You are right, networking 101 teaches that, I took the networking class
in high school, and got my NET+ certification,
Even I know that backups are important, and I'm a college freshman (well
I have enough credits to be a sophomore)
I have backups, and they work, my laptop decided one day to disable all
the user accounts and delete any that were useful (even administrator
was disabled) i got back up and running in 5 minutes, and in 15 i had my
programs back, and in the end spent more time trying to fix the laptop
than trying to recover from it.
after taking networking 101, I now have my computers (and switches and
routers) in my dorm on UPSes, and on a cart that in a power outage of my
floor could be wheeled downstairs, or in an Internet outage, I have a
very long (100 M) cable to reach any other part of the building, and I
could make it longer with a repeater if I had to, but it is long enough.
Valve has a lotbigger budget, and paying customers and a lot better
trained people than me, and should have much better backups and
redundancy, I can survive a loss of service to my floor, with minimal
downtime of my services, so valve should be able to stand the loss of a
city (even by nuke) with minimal affect to the rest of the world, if the
whole US was out of power, or gone by nuking, then I would be okay with
them being off line, for a few days


Scott Tuttle wrote:
Such redundancy is Networking 101 and Programming 101... You can choose to
ignore it if you like... But in the real word it is fact .
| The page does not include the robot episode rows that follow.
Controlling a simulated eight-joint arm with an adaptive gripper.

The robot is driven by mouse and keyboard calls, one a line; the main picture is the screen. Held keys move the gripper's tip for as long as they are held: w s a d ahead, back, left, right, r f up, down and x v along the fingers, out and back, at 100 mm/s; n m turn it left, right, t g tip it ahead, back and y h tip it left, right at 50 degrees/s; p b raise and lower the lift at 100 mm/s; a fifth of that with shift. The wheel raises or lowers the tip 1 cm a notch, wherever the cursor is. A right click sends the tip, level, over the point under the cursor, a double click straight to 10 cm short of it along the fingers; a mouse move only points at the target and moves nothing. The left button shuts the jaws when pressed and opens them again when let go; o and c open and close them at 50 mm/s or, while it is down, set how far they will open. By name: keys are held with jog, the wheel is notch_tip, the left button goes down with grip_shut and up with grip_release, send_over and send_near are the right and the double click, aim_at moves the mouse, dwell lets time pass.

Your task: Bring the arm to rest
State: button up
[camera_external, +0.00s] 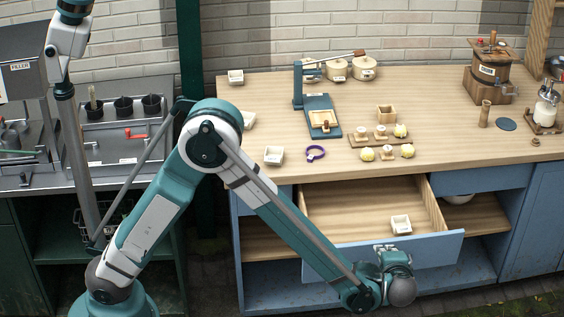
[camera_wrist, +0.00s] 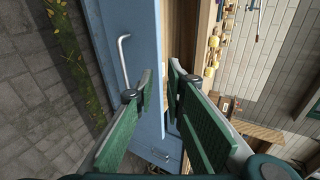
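My arm reaches over the front of the blue counter, its wrist low before the pulled-out drawer (camera_external: 345,205). In the external view the fingers are largely hidden by my wrist. A small white dish (camera_external: 401,224) sits inside the drawer at the right front.
The wooden counter (camera_external: 450,130) holds a blue press (camera_external: 322,115), white dishes (camera_external: 274,154), a purple ring (camera_external: 315,152), lidded pots (camera_external: 364,68), a board with small pieces (camera_external: 378,138) and a wooden grinder (camera_external: 487,75). A metal filler station (camera_external: 125,145) stands at left. Paved floor lies in front.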

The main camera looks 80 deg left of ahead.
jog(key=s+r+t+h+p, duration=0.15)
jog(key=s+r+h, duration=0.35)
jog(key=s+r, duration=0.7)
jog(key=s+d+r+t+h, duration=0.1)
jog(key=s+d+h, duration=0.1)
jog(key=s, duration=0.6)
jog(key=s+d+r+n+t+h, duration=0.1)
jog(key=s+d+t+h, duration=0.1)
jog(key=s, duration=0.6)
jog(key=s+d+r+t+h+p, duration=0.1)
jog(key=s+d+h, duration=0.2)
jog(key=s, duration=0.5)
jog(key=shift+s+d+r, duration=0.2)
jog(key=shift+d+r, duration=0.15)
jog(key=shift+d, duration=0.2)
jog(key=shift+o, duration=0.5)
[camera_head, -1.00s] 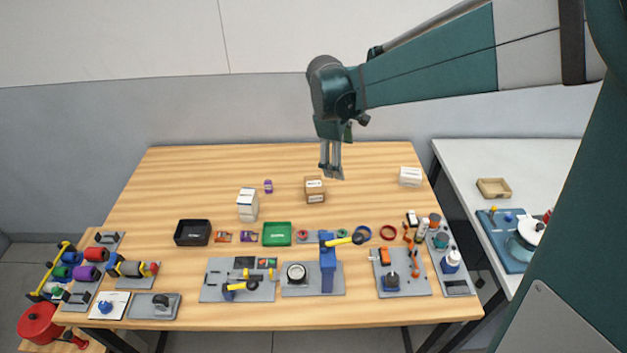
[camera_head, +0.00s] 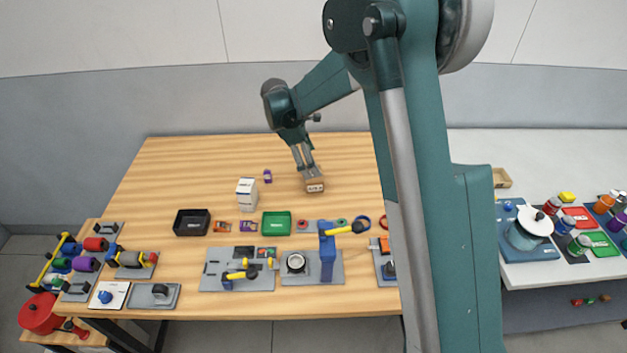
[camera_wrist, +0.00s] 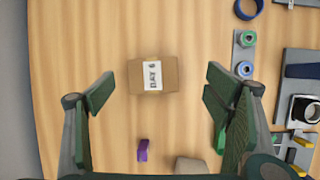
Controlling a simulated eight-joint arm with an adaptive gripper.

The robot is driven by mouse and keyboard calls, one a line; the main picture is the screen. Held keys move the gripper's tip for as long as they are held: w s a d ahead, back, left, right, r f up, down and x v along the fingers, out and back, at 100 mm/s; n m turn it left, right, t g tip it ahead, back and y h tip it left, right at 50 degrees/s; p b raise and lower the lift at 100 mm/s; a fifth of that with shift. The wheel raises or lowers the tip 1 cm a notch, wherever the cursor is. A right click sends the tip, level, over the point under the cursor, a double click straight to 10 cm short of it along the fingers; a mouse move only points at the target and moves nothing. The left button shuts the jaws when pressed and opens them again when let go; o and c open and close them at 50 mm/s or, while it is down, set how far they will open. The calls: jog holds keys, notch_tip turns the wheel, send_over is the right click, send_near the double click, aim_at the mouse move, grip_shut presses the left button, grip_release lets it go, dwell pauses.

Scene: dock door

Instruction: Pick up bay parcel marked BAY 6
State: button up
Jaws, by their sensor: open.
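The brown BAY 6 parcel (camera_head: 315,187) is a small cardboard box standing on the wooden table (camera_head: 205,160), near its middle. In the wrist view the parcel (camera_wrist: 171,82) has a white label reading BAY 6, turned sideways. My gripper (camera_head: 304,171) is just above and behind the parcel in the head view, overlapping its top. In the wrist view my gripper (camera_wrist: 158,98) has its fingers wide apart, with the parcel lying ahead across the gap. Nothing is between the pads, and I see no contact.
A white carton (camera_head: 247,193) and a small purple item (camera_head: 267,176) stand left of the parcel. A black tray (camera_head: 192,223) and a green tray (camera_head: 276,224) lie in front. Bare wood lies behind the parcel. My arm hides the table's right part.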

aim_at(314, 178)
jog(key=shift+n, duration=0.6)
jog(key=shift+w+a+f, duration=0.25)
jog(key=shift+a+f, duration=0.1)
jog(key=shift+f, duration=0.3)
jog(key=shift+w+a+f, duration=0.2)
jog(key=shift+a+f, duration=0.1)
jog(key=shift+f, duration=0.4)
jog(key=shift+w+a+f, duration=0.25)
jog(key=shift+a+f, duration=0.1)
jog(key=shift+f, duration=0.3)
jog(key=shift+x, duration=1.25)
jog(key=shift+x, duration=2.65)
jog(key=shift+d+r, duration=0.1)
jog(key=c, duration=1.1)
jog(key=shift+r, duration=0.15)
Valve is probably making enough money to make it reasonable for them to
invest in a redundant system for that "money making" aparatus.  That is
Economics 101.  You think it looks good to investors that the "backbone" of
the system went down for the entire world because of one geological
disaster?  You think that's a good selling point for software developers
that want to bring their product to market?  273,468 game players couldn't
play because Valve had all their eggs in that one "geographical" basket.
Wise business decision?  You decide...

Ok maybe they are 500 level courses but you still get the point :D


-----Original Message-----
From: [EMAIL PROTECTED]
[mailto:[EMAIL PROTECTED] On Behalf Of
[EMAIL PROTECTED]
Sent: Monday, December 18, 2006 2:57 PM
To: hlds@list.valvesoftware.com
Subject: RE: RE: RE: Re: [hlds] Post-outage thoughts

All I'm seeing is whining, pettiness, and monday morning
quarterbacking.

Lets try this.  If anyone out there has a diagram of the
Valve infrastructure, and a complete understanding of who
they contract with for what services and facilities, then lets see it.

I only am reading people bitching about what Valve should
have done over the last 10 years, and "I could do it better",
without any reguard or perspective on what the real world
impact things may be having in the Seattle area.